**Task statement**
Each line from the one containing "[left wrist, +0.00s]" through the one containing "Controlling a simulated" is to be retyped exactly, both end lines included, and all other lines left out.

───

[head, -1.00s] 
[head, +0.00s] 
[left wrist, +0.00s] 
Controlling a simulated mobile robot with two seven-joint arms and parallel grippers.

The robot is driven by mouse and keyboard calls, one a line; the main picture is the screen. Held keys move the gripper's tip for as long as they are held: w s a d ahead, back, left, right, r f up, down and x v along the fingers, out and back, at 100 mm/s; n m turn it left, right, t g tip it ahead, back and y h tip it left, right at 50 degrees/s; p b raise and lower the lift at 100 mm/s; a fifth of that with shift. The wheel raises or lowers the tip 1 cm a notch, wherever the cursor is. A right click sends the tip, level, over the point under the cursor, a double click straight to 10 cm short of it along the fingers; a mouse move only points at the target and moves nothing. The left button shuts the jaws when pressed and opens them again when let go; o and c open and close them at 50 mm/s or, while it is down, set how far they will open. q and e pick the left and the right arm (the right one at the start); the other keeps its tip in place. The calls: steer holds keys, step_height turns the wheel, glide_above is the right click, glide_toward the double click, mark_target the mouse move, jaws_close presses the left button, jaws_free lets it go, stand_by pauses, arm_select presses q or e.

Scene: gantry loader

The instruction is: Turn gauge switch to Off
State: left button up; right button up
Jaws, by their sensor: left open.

───

**Answer to the task**
[left wrist, +0.00s] 
Controlling a simulated mobile robot with two seven-joint arms and parallel grippers.

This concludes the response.